If the name Funko doesn’t ring a bell now, it may soon. Without much fanfare, the company has been quietly churning out its ever-changing lineup of toys and collectibles that have a “funatical” following of fans and collectors.
The secret to their success – an extraordinary ability to know what the next “big thing” in pop culture will be and a knack for bringing brilliant products to market quickly, while they’re still hot. Yes, the Funko creatives knew that Gangnam-style was going to big, even before most people knew who that Psy guy from Korea was. A bobbled head Psy was ready for the 2012 holiday season.
Funko has come a long way from its early days in Mike Becker’s basement in 1998. It was there that he and Sean Wilkinson slaved away on bobbleheads of Evel Kneivel, Popeye and Big Boy, the cherub-cheeked front man of the Big Boy burger chain.
Today, Sean serves as the creative director of the company, crystallizing the unique look of the toys and collectibles, and overseeing a staff of artists who are capturing pop culture on the fly, turning its icons into everything from bobbleheads and plush dolls to vinyls and electronics.
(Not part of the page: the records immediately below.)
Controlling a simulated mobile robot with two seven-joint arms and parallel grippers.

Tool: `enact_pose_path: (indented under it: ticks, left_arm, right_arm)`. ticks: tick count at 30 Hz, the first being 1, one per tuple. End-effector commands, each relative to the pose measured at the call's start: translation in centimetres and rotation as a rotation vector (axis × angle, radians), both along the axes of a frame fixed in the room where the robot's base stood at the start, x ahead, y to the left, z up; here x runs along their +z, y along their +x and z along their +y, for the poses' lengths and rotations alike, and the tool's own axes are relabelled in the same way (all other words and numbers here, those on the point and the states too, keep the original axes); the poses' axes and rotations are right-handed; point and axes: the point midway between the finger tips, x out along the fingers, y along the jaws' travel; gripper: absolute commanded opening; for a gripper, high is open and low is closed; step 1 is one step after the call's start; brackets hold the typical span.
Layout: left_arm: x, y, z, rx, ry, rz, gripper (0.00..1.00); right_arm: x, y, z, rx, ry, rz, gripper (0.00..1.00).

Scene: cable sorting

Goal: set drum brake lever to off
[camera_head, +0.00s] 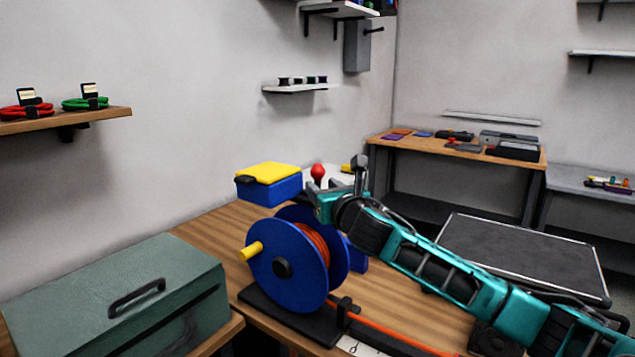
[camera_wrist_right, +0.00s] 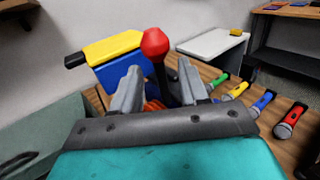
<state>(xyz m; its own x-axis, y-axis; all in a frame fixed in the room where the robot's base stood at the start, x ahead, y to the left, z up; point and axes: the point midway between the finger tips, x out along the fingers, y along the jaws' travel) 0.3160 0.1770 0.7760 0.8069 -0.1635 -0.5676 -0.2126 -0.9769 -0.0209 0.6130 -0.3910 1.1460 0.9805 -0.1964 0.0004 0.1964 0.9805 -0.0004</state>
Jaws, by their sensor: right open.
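The cable drum (camera_head: 287,264) is a blue reel with orange cable and a yellow crank handle (camera_head: 251,250), standing on a dark base on the wooden bench. The brake lever's red ball knob (camera_head: 318,171) shows just above and behind my right gripper (camera_head: 335,184). In the right wrist view the knob (camera_wrist_right: 155,44) and its dark shaft appear between the two open fingers (camera_wrist_right: 160,72), with no finger seen closed on it. The lever's lower end is hidden by the gripper and drum. My left gripper is not in view.
A blue box with a yellow lid (camera_head: 268,182) stands behind the drum. A green metal case (camera_head: 120,300) is at the front left. Several coloured-handled tools (camera_wrist_right: 262,103) lie on the bench to the right in the wrist view. A dark-topped cart (camera_head: 520,255) stands at the right.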

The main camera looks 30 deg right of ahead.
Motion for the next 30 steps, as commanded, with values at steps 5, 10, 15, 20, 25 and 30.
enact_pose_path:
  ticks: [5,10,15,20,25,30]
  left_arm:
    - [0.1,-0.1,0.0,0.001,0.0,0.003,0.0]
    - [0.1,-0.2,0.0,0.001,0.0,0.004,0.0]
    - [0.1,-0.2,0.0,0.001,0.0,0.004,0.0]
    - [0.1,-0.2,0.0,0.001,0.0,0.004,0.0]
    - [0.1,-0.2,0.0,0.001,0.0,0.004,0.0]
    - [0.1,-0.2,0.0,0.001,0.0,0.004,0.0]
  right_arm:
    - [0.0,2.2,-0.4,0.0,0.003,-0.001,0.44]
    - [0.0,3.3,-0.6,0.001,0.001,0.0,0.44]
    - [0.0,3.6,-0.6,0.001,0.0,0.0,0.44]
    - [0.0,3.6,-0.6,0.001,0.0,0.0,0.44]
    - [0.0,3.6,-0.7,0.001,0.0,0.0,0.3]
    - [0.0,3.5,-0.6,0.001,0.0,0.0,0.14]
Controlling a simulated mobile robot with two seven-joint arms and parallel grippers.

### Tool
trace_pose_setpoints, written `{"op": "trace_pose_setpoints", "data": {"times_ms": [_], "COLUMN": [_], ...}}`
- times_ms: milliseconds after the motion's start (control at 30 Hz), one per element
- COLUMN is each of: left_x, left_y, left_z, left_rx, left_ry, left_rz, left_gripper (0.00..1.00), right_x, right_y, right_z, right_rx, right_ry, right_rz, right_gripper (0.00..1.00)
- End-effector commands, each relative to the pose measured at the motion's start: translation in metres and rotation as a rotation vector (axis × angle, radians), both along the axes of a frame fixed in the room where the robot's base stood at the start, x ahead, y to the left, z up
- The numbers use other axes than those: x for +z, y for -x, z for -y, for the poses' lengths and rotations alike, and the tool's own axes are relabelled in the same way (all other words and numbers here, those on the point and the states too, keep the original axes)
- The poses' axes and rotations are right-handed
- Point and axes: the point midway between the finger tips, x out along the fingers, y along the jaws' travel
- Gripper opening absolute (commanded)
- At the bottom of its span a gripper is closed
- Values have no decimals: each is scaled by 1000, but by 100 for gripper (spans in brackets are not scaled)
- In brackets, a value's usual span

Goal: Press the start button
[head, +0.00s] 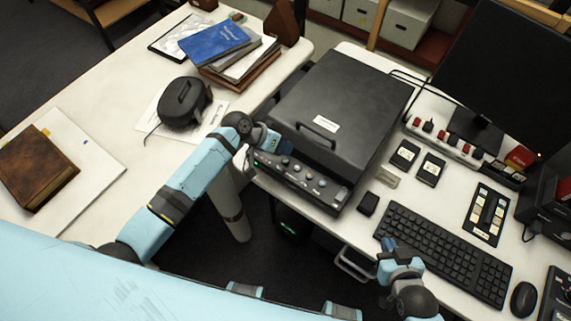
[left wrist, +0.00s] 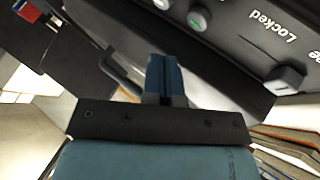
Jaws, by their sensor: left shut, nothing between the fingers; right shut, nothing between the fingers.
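The dark flatbed machine (head: 335,100) stands on the right-hand desk with its lid down. Its front control panel (head: 300,176) carries a row of small round buttons and a green light. I cannot read which button is start. My right gripper (head: 388,244) is shut and empty near the keyboard.
A keyboard (head: 445,254) and mouse (head: 523,299) lie at the right. A monitor (head: 505,75) stands behind. The left desk holds a black case (head: 184,102), a brown book (head: 36,168) and stacked books (head: 240,62). A gap separates the desks.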

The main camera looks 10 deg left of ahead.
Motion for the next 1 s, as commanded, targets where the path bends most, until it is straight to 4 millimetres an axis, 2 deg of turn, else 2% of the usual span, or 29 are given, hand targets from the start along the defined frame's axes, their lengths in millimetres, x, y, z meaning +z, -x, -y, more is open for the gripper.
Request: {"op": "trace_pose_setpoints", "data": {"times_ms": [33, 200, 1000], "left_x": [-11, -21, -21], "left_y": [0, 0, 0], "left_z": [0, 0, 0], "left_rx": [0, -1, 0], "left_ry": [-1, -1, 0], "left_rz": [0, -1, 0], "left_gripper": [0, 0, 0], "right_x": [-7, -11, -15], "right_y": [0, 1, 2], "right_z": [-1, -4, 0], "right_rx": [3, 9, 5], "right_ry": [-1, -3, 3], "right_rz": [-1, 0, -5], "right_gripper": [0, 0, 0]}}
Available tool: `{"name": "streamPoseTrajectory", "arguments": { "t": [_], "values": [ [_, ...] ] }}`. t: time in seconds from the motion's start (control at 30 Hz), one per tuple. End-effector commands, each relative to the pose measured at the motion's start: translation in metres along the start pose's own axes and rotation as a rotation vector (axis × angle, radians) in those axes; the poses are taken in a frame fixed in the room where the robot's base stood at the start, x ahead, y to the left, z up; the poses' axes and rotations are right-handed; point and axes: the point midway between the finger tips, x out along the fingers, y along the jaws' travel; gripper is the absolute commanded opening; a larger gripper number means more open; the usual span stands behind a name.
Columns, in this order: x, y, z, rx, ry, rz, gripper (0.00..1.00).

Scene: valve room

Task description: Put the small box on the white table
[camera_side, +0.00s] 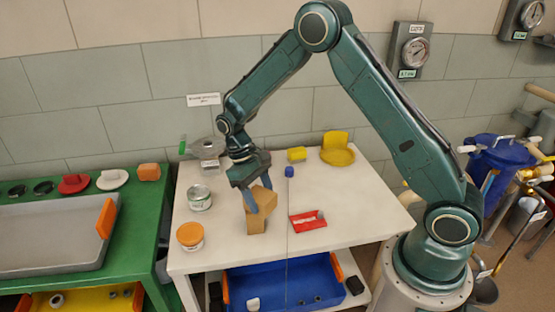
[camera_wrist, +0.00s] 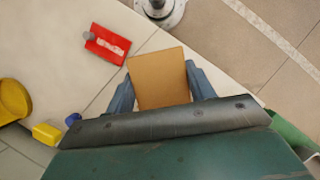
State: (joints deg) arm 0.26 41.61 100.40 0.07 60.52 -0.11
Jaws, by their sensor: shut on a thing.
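A small brown box (camera_side: 257,224) stands at the white table (camera_side: 350,220), left of the table's middle. My gripper (camera_side: 260,203) points down from above and is shut on the box. In the wrist view the box (camera_wrist: 159,78) sits between the two blue fingers (camera_wrist: 161,92), its tan top facing the camera. The box looks upright and its lower end appears at the tabletop. I cannot tell for sure whether it touches the table.
A can (camera_side: 199,198) and an orange-lidded jar (camera_side: 190,236) stand left of the box. A red item (camera_side: 307,221) lies to its right. Yellow pieces (camera_side: 338,150) and a valve (camera_side: 208,150) are behind. The front right tabletop is clear. A green table (camera_side: 135,215) stands left.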

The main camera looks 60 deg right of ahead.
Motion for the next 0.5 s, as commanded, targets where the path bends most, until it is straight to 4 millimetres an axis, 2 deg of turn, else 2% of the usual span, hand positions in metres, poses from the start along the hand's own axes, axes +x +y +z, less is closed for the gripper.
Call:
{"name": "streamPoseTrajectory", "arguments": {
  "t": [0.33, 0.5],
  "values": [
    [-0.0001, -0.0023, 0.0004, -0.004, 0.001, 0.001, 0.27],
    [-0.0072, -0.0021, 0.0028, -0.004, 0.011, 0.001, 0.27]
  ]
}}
Funko is growing so much that it outgrew its 17,000 square-foot office in Lynnwood, moving to a new 220,000 square-foot facility in Everett; spacious enough to give Funko’s 200 employees some elbow room with enough room left over for a showroom.
Tour the showroom and you’ll see a who’s who of pop culture standing shoulder to shoulder to one another, from Darth Vader and Boba Fett of Star Wars fame to Sheldon from The Big Bang Theory. The company has a knack for locking in licensing deals with all the big names – Marvel and DC comics, Lucasfilm, Disney and Hanna-Barbera – if you need a few names. If it’s hip and iconic, chances are good that Funko has a line of products related to it, including Family Guy, The Simpsons, The Hobbit, Iron Man and The Game of Thrones. Funko ships more than two million units around the world; some of their biggest customers are Target, Walmart, Toys ‘R’ Us, Amazon, Hot Topic and Spencer Gifts.
The ideas for bobbleheads, Pop! Vinyls and plush dolls come from in-house. Artists craft the new items on computers, send them to other artists throughout the U.S. so mock-ups can be produced, then ship the final designs overseas for manufacture, making Funko a global importer and exporter.
Who would have guessed that Washington State would be a leader in the toy and collectibles market? With a stellar portfolio of licenses, more than 1,000, and sales of $20 million plus annually, Funko is definitely one of the leaders, and most important, one of the most influential companies in the industry, with an uncanny eye for what’s next in the ever-changing and often fickle world of pop culture.